Could anyone help me to have a look at whether my proof is legal?
You don’t have to suppose $[\lambda I_V]_{\beta}=\lambda [I_V]_{\beta}=\lambda I$. Let’s prove it for general case. Since $[(c\cdot T)(\alpha_j)]_B=[c\cdot T(\alpha_j)]_B=c\cdot [T(\alpha_j)]_B$, we have $[c\cdot T]_B=c\cdot [T]_B$. Matrix representation of an identity map on $V$ with respect to any ordered basis is $I_n$.
By definition, characteristic polynomial of $\lambda I_V$ is characteristic polynomial of $\lambda I$. Let $A=\lambda I$. Then characteristic polynomial of $A$ is $f_A:F\to F$ such that $f_A(t)=\text{det}(A-tI)$, $\forall t\in F$. By distributive property, $A-tI=\lambda I-tI=(\lambda-t)I$. So $\text{det}(A-tI)=\text{det}[(\lambda-t)I]$. Since $\text{det}$ is $n$-linear, we have $\text{det}[(\lambda-t)I]=(\lambda -t)^n\text{det}(I)=(\lambda -t)^n$. Thus characteristic polynomial of $\lambda I_V$ is $(\lambda -t)^n$.
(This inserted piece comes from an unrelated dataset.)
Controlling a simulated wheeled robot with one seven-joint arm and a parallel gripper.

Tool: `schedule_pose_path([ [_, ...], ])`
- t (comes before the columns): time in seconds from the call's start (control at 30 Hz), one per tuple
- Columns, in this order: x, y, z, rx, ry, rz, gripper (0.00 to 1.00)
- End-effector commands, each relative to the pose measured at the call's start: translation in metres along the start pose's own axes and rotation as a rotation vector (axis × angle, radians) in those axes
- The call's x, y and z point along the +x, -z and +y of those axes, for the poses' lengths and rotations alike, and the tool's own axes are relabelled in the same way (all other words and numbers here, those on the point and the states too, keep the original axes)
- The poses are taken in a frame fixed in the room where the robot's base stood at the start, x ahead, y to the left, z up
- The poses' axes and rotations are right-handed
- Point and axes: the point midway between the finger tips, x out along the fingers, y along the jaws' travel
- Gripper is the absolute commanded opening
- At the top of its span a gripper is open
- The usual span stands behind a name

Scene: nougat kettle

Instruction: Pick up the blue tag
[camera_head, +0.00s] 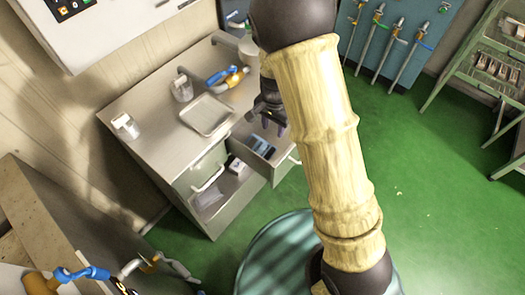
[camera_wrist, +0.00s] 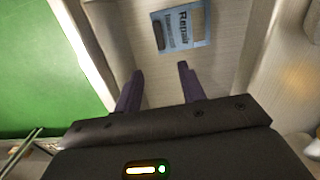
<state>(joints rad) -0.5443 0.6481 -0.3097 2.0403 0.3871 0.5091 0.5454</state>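The blue tag (camera_wrist: 184,27) lies flat inside an open drawer (camera_wrist: 222,75). It is pale blue with dark print that seems to read "Repair" and a dark patch on one side. In the head view the tag (camera_head: 262,146) shows small in the drawer below my gripper (camera_head: 272,120). In the wrist view my gripper (camera_wrist: 160,75) has two purple fingers spread apart with nothing between them. The tag is beyond the fingertips, a little right of their middle, and not touched by them.
The drawer belongs to a metal cabinet (camera_head: 150,140) with a sink tray (camera_head: 206,114) on top. A teal round drum (camera_head: 262,258) stands in front. Green floor is open at right.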

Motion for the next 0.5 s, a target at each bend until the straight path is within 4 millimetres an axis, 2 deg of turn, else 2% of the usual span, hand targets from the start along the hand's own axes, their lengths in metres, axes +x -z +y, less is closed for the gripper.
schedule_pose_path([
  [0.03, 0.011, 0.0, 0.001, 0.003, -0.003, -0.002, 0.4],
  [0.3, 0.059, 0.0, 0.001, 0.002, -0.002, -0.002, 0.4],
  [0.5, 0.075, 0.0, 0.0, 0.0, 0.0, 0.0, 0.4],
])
I’m using following definition of diagonalizable, $T\in L(V,V)$ is diagonalizable$\iff$$\exists$ basis $B$ of $V$ such that $[T]_B$ is a diagonal matrix. Since $[\lambda I_V]_{\beta}=\lambda I$ and $\lambda I$ is diagonal matrix, we have $\lambda I_V$ is diagonalizable. It’s easy to check, $\lambda$ is the only eigenvalue of $\lambda I_V$.